Linear regression analysis in Excel
Updated: Jul 12, 2020
In statistical modeling, regression analysis is used to estimate the relationships between two or more variables:
Dependent variable (aka criterion variable) is the main factor you are trying to understand and predict.
Independent variables (aka explanatory variables, or predictors) are the factors that might influence the dependent variable.
Regression analysis helps you understand how the dependent variable changes when one of the independent variables varies and allows to mathematically determine which of those variables really has an impact.
Technically, a regression analysis model is based on the sum of squares, which is a mathematical way to find the dispersion of data points. The goal of a model is to get the smallest possible sum of squares and draw a line that comes closest to the data.
In statistics, they differentiate between a simple and multiple linear regression. Simple linear regression models the relationship between a dependent variable and one independent variable using a linear function. If you use two or more explanatory variables to predict the dependent variable, you deal with multiple linear regression. If the dependent variable is modeled as a non-linear function because the data relationships do not follow a straight line, use nonlinear regression instead.
Linear regression equation
Mathematically, a linear regression is defined by this equation:
y = bx + a + ε
x is an independent variable.
y is a dependent variable.
a is the Y-intercept, which is the expected mean value of y when all x variables are equal to 0. On a regression graph, it is the point where the line crosses the Y axis.
b is the slope of a regression line, which is the rate of change for y as x changes.
ε is the random error term, which is the difference between the actual value of a dependent variable and its predicted value.
The linear regression equation always has an error term because, in real life, predictors are never perfectly precise. However, some programs, including Excel, do the error term calculation behind the scenes. So, in Excel, you do linear regression using the least squaresmethod and seek coefficientsaandbsuch that:
y = bx + a
Example 1: Tips for serving
Let us assume that you are a small restaurant owner. Tips are a particularly important part of a waiter’s pay. Most of the time the pound amount of the tip is related to the amount of the total bill. As the restaurant owner you would like to develop a model that will allow you to make a prediction about what amount of tip to expect for any given bill amount. Therefore, one evening, you collect data for 6 meals. Unfortunately, when you begin to look at your data, you realize you only collected data for the tip amount and not the meal amount also. This is the best data you have. How might you predict the tip amount for future meals using only this data?
With only one variable, and no other information, the best prediction for the measurement is the mean of the sample itself. The variability in the tip amounts can only be explained by the tips themselves.
The goal of simple linear regression it to create a linear model that minimizes the sum of squares of the residuals / errors (SSE).
Simple linear regression is a comparison of two models.

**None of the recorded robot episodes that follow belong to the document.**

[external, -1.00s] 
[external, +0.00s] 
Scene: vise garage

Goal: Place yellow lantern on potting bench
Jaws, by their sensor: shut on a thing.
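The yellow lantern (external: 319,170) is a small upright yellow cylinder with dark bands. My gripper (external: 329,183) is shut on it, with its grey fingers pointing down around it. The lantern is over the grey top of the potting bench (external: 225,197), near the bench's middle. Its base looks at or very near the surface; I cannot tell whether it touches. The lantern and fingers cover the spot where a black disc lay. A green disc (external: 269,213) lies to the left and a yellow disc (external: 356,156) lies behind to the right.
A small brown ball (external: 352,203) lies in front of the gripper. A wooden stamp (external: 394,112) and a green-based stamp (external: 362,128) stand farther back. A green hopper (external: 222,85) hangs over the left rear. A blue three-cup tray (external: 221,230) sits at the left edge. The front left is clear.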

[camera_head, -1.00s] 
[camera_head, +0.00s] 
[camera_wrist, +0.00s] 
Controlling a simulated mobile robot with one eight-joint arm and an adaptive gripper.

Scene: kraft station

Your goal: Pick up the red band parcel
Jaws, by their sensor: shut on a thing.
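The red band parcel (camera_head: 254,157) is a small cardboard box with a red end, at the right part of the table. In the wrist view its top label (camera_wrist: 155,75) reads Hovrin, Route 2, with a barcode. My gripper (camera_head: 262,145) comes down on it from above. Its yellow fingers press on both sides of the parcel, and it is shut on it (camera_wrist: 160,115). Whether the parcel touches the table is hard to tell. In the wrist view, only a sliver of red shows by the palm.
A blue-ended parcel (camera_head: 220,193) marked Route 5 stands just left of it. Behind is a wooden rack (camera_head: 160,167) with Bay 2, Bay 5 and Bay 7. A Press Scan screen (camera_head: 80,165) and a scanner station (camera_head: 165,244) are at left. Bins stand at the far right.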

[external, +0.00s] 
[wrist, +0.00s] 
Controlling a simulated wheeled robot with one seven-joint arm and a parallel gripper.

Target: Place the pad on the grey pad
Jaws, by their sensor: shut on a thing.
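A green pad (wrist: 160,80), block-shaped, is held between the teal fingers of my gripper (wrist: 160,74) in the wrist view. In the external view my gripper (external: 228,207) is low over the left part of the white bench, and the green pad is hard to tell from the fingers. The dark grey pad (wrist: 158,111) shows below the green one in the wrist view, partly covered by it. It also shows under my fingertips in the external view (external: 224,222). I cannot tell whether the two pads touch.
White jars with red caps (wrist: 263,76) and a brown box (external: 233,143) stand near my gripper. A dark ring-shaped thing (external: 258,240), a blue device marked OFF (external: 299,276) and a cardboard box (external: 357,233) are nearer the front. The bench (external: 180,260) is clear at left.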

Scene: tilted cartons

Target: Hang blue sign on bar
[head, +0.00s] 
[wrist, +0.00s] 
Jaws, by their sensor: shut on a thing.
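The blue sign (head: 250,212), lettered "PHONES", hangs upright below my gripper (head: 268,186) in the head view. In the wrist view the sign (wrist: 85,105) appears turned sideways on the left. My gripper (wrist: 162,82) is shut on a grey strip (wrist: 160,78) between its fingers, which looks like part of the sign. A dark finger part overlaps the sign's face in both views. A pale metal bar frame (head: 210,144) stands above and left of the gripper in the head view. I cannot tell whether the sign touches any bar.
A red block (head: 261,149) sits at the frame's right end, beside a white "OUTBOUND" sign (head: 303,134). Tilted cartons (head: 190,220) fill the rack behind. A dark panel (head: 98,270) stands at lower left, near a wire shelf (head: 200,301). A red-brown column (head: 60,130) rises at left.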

One is where the independent variable does not even exist [use mean]. The other uses best fit regression line. If there is only one variable, the best prediction of other values is the mean of the dependent variable. The difference between the best fit line and the observed value is called the residual (or error). The residuals are squared and then added together to generate sum of squares residuals / errors, SSE. Simple linear regression is designed to find the best fitting line through the data that minimizes the SSE.

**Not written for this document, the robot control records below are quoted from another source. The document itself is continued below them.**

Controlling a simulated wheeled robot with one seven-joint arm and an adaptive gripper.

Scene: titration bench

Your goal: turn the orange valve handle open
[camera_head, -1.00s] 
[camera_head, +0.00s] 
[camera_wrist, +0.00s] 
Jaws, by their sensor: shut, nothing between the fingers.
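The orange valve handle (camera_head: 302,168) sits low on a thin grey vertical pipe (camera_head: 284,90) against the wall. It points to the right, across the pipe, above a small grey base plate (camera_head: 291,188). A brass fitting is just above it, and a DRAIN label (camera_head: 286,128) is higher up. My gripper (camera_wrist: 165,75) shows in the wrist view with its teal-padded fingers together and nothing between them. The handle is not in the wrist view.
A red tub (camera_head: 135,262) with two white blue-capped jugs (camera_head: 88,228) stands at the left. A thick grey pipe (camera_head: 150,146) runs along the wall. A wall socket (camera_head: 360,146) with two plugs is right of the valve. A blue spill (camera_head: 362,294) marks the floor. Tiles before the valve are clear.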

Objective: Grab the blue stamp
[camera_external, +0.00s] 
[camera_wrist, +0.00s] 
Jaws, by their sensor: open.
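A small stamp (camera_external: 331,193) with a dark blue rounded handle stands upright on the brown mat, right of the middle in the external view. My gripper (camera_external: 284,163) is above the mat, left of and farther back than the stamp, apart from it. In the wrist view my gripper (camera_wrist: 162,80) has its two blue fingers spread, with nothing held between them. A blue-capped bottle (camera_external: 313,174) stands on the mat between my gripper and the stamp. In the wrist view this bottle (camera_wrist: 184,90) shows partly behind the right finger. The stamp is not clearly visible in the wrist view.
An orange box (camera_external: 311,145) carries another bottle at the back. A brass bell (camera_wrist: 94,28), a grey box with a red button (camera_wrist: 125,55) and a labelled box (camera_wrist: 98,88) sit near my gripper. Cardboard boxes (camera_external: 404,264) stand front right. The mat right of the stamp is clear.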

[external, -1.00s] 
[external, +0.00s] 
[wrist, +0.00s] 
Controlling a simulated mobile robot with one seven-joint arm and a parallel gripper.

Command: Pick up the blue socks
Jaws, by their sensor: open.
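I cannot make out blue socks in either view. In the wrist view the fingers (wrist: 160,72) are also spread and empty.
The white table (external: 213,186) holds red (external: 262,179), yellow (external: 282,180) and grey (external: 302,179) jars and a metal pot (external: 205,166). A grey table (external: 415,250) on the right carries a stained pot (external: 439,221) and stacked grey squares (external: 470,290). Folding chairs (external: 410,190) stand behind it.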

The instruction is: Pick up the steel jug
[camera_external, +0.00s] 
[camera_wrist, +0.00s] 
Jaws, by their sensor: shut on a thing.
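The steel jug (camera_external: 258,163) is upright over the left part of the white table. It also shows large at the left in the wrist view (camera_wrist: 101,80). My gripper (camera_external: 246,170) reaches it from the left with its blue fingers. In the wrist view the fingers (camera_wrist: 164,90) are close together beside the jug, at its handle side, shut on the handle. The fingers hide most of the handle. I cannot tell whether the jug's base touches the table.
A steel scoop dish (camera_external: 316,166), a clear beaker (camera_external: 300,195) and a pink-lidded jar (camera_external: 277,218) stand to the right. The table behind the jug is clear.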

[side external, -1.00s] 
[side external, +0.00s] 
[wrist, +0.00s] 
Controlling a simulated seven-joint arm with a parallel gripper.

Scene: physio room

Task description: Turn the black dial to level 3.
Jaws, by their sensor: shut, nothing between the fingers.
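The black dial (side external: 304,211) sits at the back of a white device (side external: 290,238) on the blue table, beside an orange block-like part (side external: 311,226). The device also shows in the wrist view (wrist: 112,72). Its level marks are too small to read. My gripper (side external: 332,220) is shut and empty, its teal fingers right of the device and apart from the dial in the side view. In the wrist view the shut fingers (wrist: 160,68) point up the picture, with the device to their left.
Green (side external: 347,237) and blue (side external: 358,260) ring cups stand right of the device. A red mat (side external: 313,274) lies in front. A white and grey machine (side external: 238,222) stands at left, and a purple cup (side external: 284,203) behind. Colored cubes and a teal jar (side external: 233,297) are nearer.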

Example 2: Tips for serving
In the previous example we only had the tip data. In this one we also have the total bill. Now we can work with two variables. You want to know to what degree the tip amount can be predicted by the bill. The tip is the dependent variable; bill is the independent variable.
· Least squares criterion
min Σ(yi - ŷi)^2
yi = observed value of dependent variable (tip amount)

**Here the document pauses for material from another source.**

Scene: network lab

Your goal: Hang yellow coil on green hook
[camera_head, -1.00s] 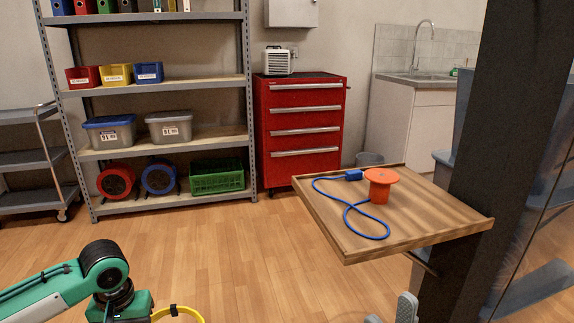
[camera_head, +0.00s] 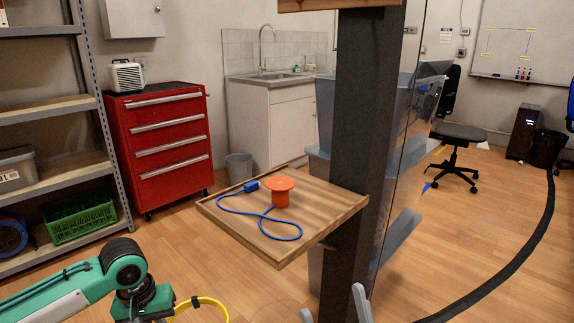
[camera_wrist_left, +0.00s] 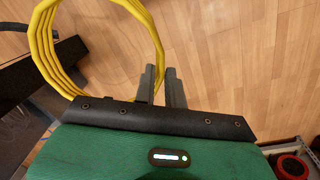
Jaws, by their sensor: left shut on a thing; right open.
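The yellow coil (camera_head: 213,303) is a ring of cable at the bottom edge of the head view, partly cut off. It fills the upper left of the left wrist view (camera_wrist_left: 45,52). My left gripper (camera_wrist_left: 161,72) is shut on the coil, whose lower right side runs to the fingers. In the head view the left gripper's green wrist is at the lower left. Two grey fingers of my right gripper (camera_head: 333,310) stand apart at the bottom edge, open with nothing between them. No green hook can be made out in either view.
A wooden shelf board (camera_head: 343,206) carries an orange spool (camera_head: 281,193) and a blue cable (camera_head: 232,211). A dark upright post (camera_head: 365,130) stands at its right, with a clear panel and blue bins behind. A red drawer cabinet (camera_head: 160,150) is behind left. Open floor lies between.

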ŷi = estimated (predicted) value of the dependent variable (predicted tip amount)
The goal is to minimize the sum of the squared differences between the observed value for the dependent variable (yi) and the estimated / predicted value of the dependent variable (ŷi) that is provided by the regression line. Sum of the squared residuals.
Not only that, but the sum of the squared residuals should be much smaller than when we just used the dependent alone.
Prepare a chart to see if the data follow a linear pattern. Does the data seem to fall along a line? What is the correlation coefficient, r? In this case r=0.866. Is the relationship strong? In this case yes. The best-fit regression line will / must pass through the centroid.
ŷi = 0.1462x-0.8188
· Quick interpretation
For every £1 the bill amount (x) increases, we would expect the tip amount to increase by £0.1462 or about 15 pence. If the bill amount (x) is zero, then the expected / predicted tip amount is £ -0.8188 or negative 82 pence. Does this make sense? No. Intercept may or may not make sense in the real world.
In example1 with the dependent variable, the only sum of squares is due to error. Therefore, it is also the total and maximum sum of squares for the data under analysis.
SSE=120; SSE=SST; SST=120
With both the independent variable and dependent variable, the total sum of squares remains the same. But the error sum of squares will be reduced significantly. The difference between SST and SSE is due to regression, SSR.
SST=120; SSE=?; SST-SSE=SSR
Dependent variable and independent variable, sum of squared errors comparison: when we conducted the regression, the SSE decreased from 120 to 30.075. That is 30.075 of the sum of squares was explained or allocated to ERROR. Where did the other 89.925 go? The 89.925 is the sum of squares due to REGRESSION. SST = SSR + SSE; 120 = 89.925 + 30.075
Coefficient of determination
How well does the estimated regression equation fit our data? This is where regression begins to look a lot like ANOVA; the total sum of squares is partitioned or allocated to SSE and SSR. If SSR is large, it uses up more of SST and therefore SSE is smaller relative to SST. The coefficient of determination quantifies this ratio as a percentage.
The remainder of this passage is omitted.